►

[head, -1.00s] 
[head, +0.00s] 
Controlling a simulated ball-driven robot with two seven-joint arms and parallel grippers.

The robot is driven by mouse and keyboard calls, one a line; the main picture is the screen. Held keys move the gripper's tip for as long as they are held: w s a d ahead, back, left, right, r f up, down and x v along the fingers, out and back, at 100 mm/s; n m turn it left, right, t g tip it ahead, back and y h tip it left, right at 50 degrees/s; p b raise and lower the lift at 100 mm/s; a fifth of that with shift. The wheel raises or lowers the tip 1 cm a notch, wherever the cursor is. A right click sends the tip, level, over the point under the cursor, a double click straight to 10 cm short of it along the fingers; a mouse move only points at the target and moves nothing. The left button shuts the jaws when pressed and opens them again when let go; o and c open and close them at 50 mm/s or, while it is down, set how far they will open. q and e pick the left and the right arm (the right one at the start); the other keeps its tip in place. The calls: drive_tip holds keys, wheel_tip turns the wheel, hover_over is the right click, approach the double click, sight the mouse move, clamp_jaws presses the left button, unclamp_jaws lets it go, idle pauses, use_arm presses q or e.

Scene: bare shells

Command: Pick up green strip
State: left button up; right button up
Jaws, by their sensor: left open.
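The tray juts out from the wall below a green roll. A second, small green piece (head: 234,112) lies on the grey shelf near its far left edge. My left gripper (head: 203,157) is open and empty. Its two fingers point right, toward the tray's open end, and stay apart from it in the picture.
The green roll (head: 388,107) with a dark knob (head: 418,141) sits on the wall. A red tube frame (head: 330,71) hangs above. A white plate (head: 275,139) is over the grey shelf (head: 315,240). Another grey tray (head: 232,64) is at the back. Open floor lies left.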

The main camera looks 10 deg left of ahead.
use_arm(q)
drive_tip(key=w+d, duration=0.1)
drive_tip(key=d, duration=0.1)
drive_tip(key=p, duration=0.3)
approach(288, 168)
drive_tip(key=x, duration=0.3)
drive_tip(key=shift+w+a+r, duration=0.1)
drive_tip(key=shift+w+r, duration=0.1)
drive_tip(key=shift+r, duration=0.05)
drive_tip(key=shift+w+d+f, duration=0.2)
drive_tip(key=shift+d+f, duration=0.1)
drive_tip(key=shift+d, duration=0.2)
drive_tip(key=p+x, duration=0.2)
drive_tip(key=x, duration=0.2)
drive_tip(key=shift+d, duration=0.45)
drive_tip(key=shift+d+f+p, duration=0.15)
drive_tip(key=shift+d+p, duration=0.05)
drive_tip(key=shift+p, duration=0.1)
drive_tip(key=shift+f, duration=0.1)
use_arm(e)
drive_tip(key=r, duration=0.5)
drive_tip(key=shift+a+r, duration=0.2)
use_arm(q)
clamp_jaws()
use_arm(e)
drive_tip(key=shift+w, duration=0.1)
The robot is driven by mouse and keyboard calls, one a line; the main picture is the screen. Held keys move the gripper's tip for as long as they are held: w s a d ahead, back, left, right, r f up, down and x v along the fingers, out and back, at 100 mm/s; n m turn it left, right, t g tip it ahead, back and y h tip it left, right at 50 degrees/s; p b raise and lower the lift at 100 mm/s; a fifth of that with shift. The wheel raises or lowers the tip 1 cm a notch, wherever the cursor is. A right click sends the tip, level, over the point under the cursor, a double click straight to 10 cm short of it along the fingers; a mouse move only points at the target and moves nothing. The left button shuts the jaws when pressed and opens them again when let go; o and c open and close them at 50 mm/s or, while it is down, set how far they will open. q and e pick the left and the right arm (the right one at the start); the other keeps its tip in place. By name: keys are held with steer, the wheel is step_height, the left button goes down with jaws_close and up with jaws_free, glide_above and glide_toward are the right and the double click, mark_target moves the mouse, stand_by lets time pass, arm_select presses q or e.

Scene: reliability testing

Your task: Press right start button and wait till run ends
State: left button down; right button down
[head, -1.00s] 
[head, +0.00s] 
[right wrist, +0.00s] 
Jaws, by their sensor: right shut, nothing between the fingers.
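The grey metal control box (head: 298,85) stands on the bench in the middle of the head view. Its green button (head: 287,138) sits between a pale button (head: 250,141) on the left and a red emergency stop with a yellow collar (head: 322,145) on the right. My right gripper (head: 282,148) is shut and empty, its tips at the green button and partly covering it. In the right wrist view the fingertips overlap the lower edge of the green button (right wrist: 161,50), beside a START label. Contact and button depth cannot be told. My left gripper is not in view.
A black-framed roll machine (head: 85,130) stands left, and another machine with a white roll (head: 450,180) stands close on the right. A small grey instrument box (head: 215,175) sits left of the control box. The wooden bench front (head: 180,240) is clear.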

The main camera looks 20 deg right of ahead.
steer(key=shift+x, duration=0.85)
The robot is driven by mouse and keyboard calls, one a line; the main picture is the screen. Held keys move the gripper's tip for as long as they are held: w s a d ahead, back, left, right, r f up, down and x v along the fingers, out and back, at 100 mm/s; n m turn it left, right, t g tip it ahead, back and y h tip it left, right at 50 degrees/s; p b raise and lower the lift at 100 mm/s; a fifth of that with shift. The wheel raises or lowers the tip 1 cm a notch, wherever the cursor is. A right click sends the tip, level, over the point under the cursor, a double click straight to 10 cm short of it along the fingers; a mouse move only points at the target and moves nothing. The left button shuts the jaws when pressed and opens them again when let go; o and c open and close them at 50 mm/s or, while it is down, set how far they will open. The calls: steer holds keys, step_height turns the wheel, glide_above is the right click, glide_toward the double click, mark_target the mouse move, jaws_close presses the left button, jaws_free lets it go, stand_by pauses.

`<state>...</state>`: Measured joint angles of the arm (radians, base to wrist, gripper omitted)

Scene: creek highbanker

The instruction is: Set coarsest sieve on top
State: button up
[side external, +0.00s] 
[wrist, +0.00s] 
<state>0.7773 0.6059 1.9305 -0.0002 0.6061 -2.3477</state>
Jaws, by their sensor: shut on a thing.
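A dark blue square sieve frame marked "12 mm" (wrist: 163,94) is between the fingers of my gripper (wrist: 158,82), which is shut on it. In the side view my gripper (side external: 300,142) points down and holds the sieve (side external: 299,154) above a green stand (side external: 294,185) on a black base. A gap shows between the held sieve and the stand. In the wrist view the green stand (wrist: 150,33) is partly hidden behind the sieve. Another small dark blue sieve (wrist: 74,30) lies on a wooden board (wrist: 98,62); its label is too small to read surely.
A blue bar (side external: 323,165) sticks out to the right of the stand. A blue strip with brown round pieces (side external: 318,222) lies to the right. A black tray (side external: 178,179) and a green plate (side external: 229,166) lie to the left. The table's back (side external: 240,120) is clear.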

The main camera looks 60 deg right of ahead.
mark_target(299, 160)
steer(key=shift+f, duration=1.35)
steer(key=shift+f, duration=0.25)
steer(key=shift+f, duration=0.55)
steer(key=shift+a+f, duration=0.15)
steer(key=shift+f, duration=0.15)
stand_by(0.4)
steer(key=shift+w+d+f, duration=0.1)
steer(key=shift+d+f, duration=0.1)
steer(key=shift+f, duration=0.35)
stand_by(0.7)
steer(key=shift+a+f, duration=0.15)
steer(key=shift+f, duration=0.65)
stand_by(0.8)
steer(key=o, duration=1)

◄

STATED TASK: All the data must be duplicated exactly, with nothing added or removed.

RESULT OF THE EXERCISE:
[head, -1.00s] 
[head, +0.00s] 
Controlling a simulated ball-driven robot with two seven-joint arms and parallel grippers.

The robot is driven by mouse and keyboard calls, one a line; the main picture is the screen. Held keys move the gripper's tip for as long as they are held: w s a d ahead, back, left, right, r f up, down and x v along the fingers, out and back, at 100 mm/s; n m turn it left, right, t g tip it ahead, back and y h tip it left, right at 50 degrees/s; p b raise and lower the lift at 100 mm/s; a fifth of that with shift. The wheel raises or lowers the tip 1 cm a notch, wherever the cursor is. A right click sends the tip, level, over the point under the cursor, a double click straight to 10 cm short of it along the fingers; a mouse move only points at the target and moves nothing. The left button shuts the jaws when pressed and opens them again when let go; o and c open and close them at 50 mm/s or, while it is down, set how far they will open. q and e pick the left and the right arm (the right one at the start); the other keeps its tip in place. The calls: drive_tip holds keys, wheel_tip turns the wheel, hover_over is the right click, approach the double click, sight the mouse move, clamp_jaws presses the left button, unclamp_jaws lets it go, idle pauses, use_arm presses q or e.

Scene: bare shells

Command: Pick up green strip
State: left button up; right button up
Jaws, by their sensor: left open.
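The tray juts out from the wall below a green roll. A second, small green piece (head: 234,112) lies on the grey shelf near its far left edge. My left gripper (head: 203,157) is open and empty. Its two fingers point right, toward the tray's open end, and stay apart from it in the picture.
The green roll (head: 388,107) with a dark knob (head: 418,141) sits on the wall. A red tube frame (head: 330,71) hangs above. A white plate (head: 275,139) is over the grey shelf (head: 315,240). Another grey tray (head: 232,64) is at the back. Open floor lies left.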

The main camera looks 10 deg left of ahead.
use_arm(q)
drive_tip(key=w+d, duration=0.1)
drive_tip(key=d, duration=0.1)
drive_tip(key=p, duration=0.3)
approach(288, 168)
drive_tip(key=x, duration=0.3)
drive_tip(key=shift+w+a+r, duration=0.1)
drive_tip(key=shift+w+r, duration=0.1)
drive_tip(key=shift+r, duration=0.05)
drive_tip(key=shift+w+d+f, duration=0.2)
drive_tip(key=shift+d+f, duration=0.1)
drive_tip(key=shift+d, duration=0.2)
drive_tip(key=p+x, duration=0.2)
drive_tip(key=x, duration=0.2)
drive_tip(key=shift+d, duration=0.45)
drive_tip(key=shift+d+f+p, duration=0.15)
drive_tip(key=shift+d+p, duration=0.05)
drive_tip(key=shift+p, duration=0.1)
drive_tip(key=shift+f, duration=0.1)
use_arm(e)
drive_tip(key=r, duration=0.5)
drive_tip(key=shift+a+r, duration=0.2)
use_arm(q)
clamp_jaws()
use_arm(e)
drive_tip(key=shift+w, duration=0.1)
The robot is driven by mouse and keyboard calls, one a line; the main picture is the screen. Held keys move the gripper's tip for as long as they are held: w s a d ahead, back, left, right, r f up, down and x v along the fingers, out and back, at 100 mm/s; n m turn it left, right, t g tip it ahead, back and y h tip it left, right at 50 degrees/s; p b raise and lower the lift at 100 mm/s; a fifth of that with shift. The wheel raises or lowers the tip 1 cm a notch, wherever the cursor is. A right click sends the tip, level, over the point under the cursor, a double click straight to 10 cm short of it along the fingers; a mouse move only points at the target and moves nothing. The left button shuts the jaws when pressed and opens them again when let go; o and c open and close them at 50 mm/s or, while it is down, set how far they will open. q and e pick the left and the right arm (the right one at the start); the other keeps its tip in place. By name: keys are held with steer, the wheel is step_height, the left button goes down with jaws_close and up with jaws_free, glide_above and glide_toward are the right and the double click, mark_target moves the mouse, stand_by lets time pass, arm_select presses q or e.

Scene: reliability testing

Your task: Press right start button and wait till run ends
State: left button down; right button down
[head, -1.00s] 
[head, +0.00s] 
[right wrist, +0.00s] 
Jaws, by their sensor: right shut, nothing between the fingers.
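The grey metal control box (head: 298,85) stands on the bench in the middle of the head view. Its green button (head: 287,138) sits between a pale button (head: 250,141) on the left and a red emergency stop with a yellow collar (head: 322,145) on the right. My right gripper (head: 282,148) is shut and empty, its tips at the green button and partly covering it. In the right wrist view the fingertips overlap the lower edge of the green button (right wrist: 161,50), beside a START label. Contact and button depth cannot be told. My left gripper is not in view.
A black-framed roll machine (head: 85,130) stands left, and another machine with a white roll (head: 450,180) stands close on the right. A small grey instrument box (head: 215,175) sits left of the control box. The wooden bench front (head: 180,240) is clear.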

The main camera looks 20 deg right of ahead.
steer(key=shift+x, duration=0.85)
The robot is driven by mouse and keyboard calls, one a line; the main picture is the screen. Held keys move the gripper's tip for as long as they are held: w s a d ahead, back, left, right, r f up, down and x v along the fingers, out and back, at 100 mm/s; n m turn it left, right, t g tip it ahead, back and y h tip it left, right at 50 degrees/s; p b raise and lower the lift at 100 mm/s; a fifth of that with shift. The wheel raises or lowers the tip 1 cm a notch, wherever the cursor is. A right click sends the tip, level, over the point under the cursor, a double click straight to 10 cm short of it along the fingers; a mouse move only points at the target and moves nothing. The left button shuts the jaws when pressed and opens them again when let go; o and c open and close them at 50 mm/s or, while it is down, set how far they will open. The calls: steer holds keys, step_height turns the wheel, glide_above is the right click, glide_toward the double click, mark_target the mouse move, jaws_close presses the left button, jaws_free lets it go, stand_by pauses.

`<state>...</state>`: Measured joint angles of the arm (radians, base to wrist, gripper omitted)

Scene: creek highbanker

The instruction is: Set coarsest sieve on top
State: button up
[side external, +0.00s] 
[wrist, +0.00s] 
<state>0.7773 0.6059 1.9305 -0.0002 0.6061 -2.3477</state>
Jaws, by their sensor: shut on a thing.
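A dark blue square sieve frame marked "12 mm" (wrist: 163,94) is between the fingers of my gripper (wrist: 158,82), which is shut on it. In the side view my gripper (side external: 300,142) points down and holds the sieve (side external: 299,154) above a green stand (side external: 294,185) on a black base. A gap shows between the held sieve and the stand. In the wrist view the green stand (wrist: 150,33) is partly hidden behind the sieve. Another small dark blue sieve (wrist: 74,30) lies on a wooden board (wrist: 98,62); its label is too small to read surely.
A blue bar (side external: 323,165) sticks out to the right of the stand. A blue strip with brown round pieces (side external: 318,222) lies to the right. A black tray (side external: 178,179) and a green plate (side external: 229,166) lie to the left. The table's back (side external: 240,120) is clear.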

The main camera looks 60 deg right of ahead.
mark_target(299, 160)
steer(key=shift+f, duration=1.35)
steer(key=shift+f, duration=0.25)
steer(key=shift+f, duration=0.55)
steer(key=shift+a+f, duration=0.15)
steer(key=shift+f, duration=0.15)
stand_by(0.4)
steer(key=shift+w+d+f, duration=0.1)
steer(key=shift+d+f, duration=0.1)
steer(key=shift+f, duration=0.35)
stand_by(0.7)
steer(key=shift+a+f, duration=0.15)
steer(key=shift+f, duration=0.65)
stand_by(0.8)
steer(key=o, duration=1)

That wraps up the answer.